(Manipulation episode records)
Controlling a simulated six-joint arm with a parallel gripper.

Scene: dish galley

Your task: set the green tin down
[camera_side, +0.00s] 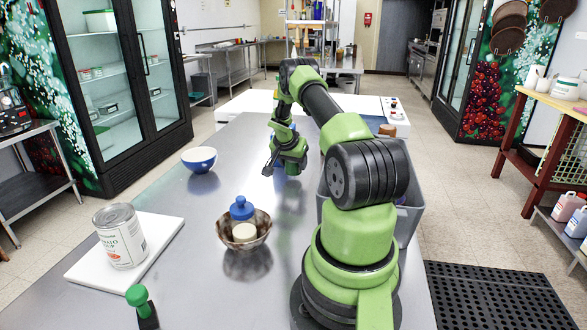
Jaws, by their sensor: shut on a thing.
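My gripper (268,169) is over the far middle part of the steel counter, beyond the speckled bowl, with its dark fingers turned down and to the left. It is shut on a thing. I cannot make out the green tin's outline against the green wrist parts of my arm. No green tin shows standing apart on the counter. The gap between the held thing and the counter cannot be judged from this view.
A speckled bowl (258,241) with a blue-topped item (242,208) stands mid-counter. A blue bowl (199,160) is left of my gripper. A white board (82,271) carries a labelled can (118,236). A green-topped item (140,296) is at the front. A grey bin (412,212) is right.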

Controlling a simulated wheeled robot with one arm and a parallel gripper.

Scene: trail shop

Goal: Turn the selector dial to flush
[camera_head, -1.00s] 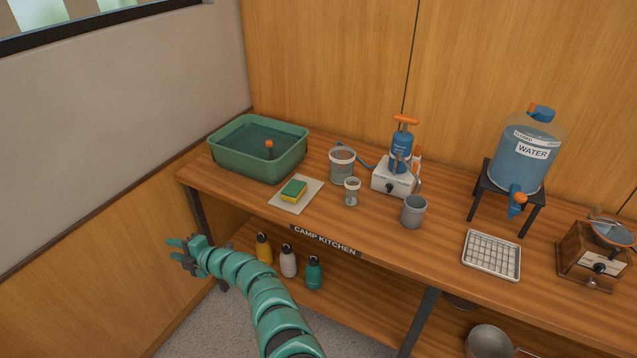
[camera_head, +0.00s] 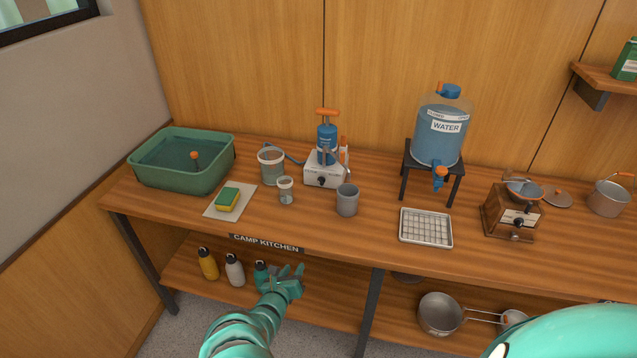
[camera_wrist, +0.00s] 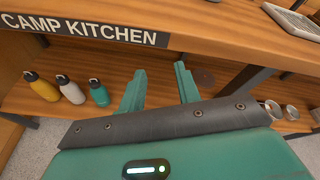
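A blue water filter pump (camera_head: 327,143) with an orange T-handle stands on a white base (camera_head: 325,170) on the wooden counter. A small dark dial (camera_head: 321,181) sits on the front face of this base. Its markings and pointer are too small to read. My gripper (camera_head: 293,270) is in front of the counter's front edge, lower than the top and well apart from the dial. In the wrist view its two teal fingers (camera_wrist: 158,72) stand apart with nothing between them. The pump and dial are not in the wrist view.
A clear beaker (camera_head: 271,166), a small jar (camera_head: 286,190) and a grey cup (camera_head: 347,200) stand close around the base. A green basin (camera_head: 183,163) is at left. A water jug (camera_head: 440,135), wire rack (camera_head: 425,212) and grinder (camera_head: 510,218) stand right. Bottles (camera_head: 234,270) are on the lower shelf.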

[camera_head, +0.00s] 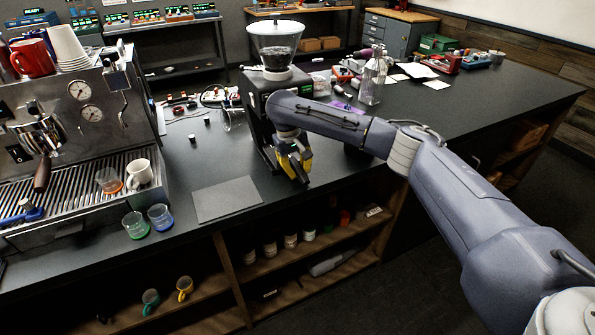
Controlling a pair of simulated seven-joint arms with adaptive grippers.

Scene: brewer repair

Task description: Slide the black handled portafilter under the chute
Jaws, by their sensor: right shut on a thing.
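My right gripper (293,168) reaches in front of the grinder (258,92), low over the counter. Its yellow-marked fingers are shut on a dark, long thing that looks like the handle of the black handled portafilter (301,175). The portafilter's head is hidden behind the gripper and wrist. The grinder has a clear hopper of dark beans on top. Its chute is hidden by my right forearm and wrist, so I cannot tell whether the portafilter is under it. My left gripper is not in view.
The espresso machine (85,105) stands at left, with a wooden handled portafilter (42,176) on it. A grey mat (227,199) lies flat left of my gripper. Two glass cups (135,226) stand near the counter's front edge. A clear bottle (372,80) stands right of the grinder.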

...

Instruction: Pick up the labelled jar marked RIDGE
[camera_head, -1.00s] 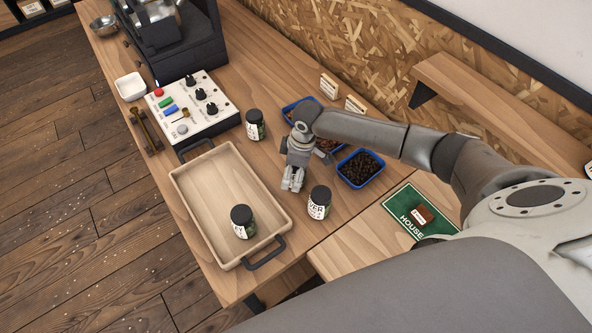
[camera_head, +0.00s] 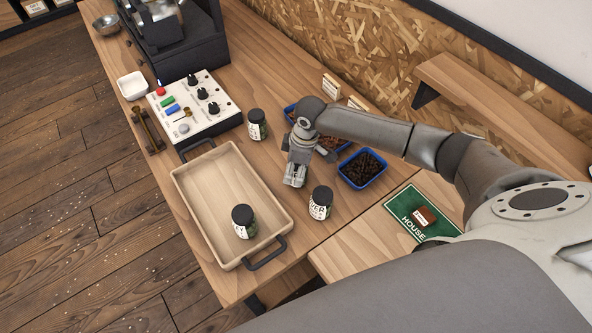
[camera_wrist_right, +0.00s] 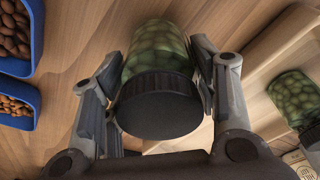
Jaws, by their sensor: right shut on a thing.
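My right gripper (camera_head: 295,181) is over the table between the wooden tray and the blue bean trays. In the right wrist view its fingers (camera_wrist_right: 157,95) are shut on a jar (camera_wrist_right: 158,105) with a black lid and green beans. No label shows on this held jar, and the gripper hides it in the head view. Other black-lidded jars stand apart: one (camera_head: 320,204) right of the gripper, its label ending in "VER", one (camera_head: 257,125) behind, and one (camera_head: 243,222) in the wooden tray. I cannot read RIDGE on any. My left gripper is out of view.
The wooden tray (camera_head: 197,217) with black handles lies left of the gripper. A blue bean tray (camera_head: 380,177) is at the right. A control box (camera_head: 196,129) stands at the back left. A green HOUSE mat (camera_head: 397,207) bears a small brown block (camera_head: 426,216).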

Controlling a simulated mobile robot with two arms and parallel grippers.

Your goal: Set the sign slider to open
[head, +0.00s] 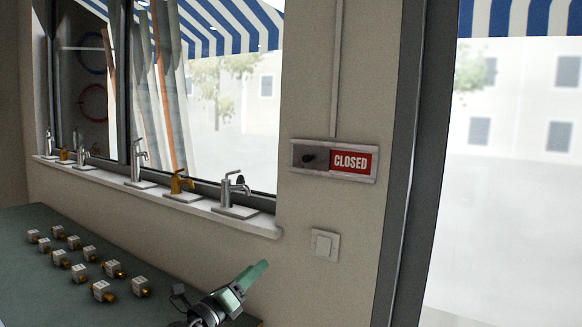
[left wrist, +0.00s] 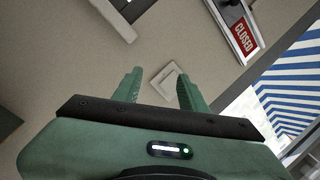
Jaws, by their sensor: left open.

> _What this task involves_
Pick out the lines that have the word "open". Copy them all.

> _Result for this task_
Your goal: Set the sign slider to open
Jaws, by their sensor: left open.

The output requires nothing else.